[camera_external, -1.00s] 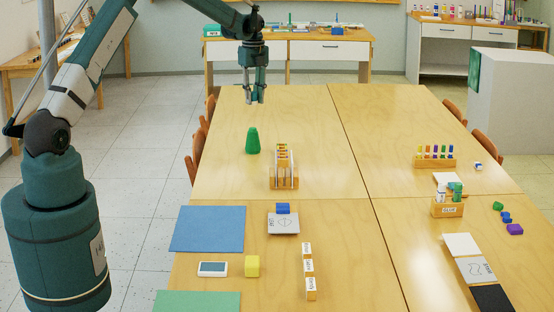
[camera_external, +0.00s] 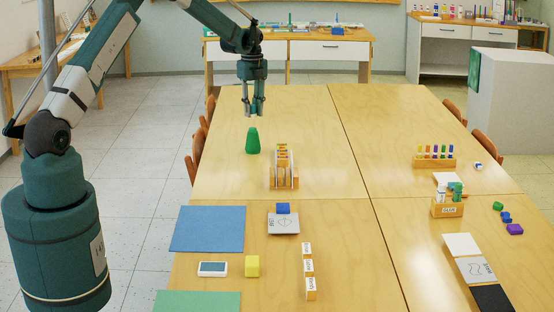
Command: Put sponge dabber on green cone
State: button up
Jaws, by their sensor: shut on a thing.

_ _ _ _ _

Goal: Transcribe the material as is, with images omitted.

Output of the task:
[camera_external, -1.00s] 
[camera_external, +0.00s] 
Command: Put sponge dabber on green cone
State: button up
Jaws, by their sensor: shut on a thing.

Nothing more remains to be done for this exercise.